[The problem]: Write each line exactly, from the line that holds "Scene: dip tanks" through the final line of the material, and no other line.

[Given material]:
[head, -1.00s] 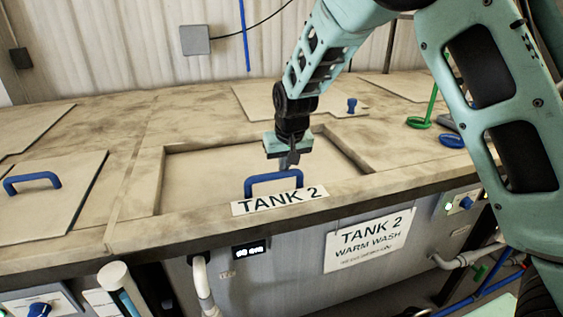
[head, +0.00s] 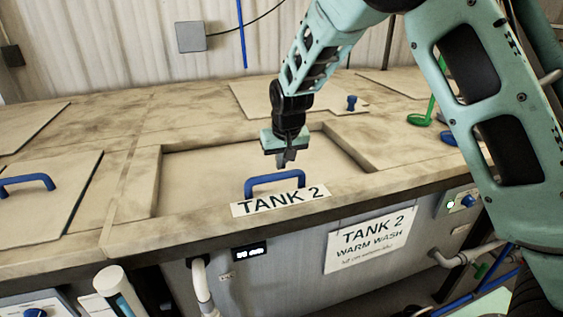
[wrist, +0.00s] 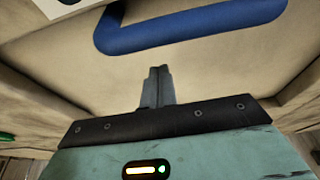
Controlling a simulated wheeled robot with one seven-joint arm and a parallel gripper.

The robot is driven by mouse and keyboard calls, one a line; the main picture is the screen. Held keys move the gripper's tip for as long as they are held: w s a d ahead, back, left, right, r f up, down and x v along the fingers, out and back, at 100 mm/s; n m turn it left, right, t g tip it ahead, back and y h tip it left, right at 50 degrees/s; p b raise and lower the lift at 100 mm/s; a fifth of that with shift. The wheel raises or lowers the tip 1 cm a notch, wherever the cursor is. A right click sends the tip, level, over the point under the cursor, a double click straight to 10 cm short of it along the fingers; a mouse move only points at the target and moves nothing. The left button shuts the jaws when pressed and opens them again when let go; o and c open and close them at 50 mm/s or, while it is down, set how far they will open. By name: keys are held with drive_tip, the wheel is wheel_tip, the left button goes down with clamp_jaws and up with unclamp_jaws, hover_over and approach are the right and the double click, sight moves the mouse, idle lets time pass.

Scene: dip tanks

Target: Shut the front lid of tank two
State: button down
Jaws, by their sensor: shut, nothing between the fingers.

[Solution to this task]:
Scene: dip tanks

Target: Shut the front lid of tank two
State: button down
Jaws, by their sensor: shut, nothing between the fingers.

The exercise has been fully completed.